What to check when buying a used car

So, you’ve found a car you’re interested in, now comes the time to run through all the worst-case scenarios in your head. Here’s what to check when buying a used car, particularly if you’re buying from a private individual (but still definitely so if you’re buying from a dealer):

  • Mileage: Check the mileage on the car makes sense in relation to its age. Most cars do around 10,000 miles a year, so if the figure on show is way outside of this one way or the other, it’s worth asking questions.
  • Body work: Check the panelling for an evidence of bumps and scrapes that haven’t been declared, as well as areas that have been mentioned as being in an accident where applicable.
  • Check any repairs: Take a look at any work done on the car to see if it’s of proper quality e.g. no gapping between the body work.
  • Check the oil level is correct.
  • Check the engine: Lift up the bonnet and check the engine and surrounding parts for any signs of leakage or malfunction.
  • Test the lights: check the headlamps, brake lights and indicators.
  • Check the tyres for tread level and inflation.
  • Check the interior electrics: Make sure the radio and other internal features of the car are in working order.
  • Take a test drive: Always take a test drive. If the seller isn’t keen to offer one, it’s worth querying. Knowing what to ask when buying a used car could help you avoid a costly mistake.
  • The price: Used cars are there to be negotiated on. You might not have too much luck at a dealer (although there’s no harm in asking), but private sellers are often open to be a little flexible.
  • Your gut: Don’t ignore your gut feeling. If something doesn’t look or feel right, don’t be afraid to walk away.

The buying process of a used car is no time to be shy. After all, we’re talking about a key purchase worth a lot of money. Go into any negotiation confident, resolute and with a critical eye.

How do I protect myself when buying a used car?

Beyond the assurances a dealership might provide you, it’s a little tough to protect yourself when buying a used car, especially with an individual seller who may want to pull the wool over your eyes. There are a few tips to remember.

  • Pay something toward the car on a credit card where possible. A Section 75 deposit makes the credit company as liable as the dealer for the car should things go wrong.
  • Keep a copy of the original seller description of the car.

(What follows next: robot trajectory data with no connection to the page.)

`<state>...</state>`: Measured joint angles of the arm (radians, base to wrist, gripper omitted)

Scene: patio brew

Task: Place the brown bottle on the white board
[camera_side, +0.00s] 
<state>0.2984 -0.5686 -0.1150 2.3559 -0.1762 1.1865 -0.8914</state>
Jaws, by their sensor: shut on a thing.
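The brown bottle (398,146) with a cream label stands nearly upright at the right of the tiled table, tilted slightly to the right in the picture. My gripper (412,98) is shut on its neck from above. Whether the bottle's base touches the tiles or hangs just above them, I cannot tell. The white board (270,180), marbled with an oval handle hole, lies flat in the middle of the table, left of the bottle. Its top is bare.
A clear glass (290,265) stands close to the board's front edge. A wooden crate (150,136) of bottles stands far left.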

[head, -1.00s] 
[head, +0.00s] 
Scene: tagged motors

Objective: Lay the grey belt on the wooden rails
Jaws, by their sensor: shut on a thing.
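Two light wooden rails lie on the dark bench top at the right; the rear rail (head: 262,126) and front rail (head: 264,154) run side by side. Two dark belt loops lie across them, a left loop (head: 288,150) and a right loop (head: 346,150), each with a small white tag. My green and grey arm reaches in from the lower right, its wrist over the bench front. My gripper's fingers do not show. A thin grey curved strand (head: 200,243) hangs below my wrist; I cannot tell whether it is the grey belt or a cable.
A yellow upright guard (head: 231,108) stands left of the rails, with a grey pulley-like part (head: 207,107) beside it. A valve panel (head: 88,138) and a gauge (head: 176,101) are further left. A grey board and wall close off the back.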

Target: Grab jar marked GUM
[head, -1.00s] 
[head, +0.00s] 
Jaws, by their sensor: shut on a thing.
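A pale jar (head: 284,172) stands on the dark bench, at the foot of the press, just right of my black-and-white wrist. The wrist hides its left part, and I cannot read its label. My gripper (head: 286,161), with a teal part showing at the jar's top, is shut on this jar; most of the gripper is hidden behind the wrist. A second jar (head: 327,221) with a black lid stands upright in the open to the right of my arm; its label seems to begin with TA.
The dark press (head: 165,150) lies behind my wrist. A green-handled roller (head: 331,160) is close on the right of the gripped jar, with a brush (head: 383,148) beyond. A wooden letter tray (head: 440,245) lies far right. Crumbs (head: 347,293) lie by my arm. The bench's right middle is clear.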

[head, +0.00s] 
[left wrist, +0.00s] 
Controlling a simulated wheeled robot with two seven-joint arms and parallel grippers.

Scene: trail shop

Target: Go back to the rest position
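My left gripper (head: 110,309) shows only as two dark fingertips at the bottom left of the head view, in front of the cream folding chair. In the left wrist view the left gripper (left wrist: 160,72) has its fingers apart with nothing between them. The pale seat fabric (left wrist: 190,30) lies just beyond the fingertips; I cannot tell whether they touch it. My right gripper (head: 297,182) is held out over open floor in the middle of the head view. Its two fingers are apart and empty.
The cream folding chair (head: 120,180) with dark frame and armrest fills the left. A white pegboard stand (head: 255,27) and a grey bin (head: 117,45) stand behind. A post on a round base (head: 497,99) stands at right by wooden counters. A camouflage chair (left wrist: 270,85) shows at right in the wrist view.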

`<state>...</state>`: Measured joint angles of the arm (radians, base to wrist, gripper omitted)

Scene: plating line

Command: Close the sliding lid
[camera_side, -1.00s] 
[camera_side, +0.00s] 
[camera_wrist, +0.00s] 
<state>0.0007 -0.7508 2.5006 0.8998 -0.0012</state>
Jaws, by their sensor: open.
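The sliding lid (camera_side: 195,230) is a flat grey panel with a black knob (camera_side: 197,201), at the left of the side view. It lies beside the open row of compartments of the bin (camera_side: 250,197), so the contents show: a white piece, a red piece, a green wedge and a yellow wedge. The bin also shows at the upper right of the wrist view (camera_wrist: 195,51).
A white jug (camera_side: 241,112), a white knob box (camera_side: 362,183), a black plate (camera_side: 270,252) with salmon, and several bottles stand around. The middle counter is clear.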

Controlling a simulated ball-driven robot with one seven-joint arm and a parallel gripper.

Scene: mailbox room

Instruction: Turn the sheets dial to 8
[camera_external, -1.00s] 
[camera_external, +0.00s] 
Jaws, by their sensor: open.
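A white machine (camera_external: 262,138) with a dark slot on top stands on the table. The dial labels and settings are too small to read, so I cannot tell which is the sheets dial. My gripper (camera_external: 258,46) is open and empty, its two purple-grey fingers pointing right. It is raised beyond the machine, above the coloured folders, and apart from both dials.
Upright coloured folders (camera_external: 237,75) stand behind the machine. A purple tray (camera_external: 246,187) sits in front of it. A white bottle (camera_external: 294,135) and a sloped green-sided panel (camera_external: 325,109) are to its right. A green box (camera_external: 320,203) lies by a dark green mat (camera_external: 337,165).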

This way you have some proof of being mis-sold a product if the car isn’t as advertised.
  • See the car at the seller’s home. When buying privately, alarm bells should be going off in your head if the seller doesn’t want to meet you at their home.

The question of how to buy a used car that is reliable and good value for money is unfortunately one that doesn’t have an exact answer. However, if you follow the steps in our guide on what to look for when buying a used car, you’ll give yourself the best chance of getting the bargain deal you hoped for.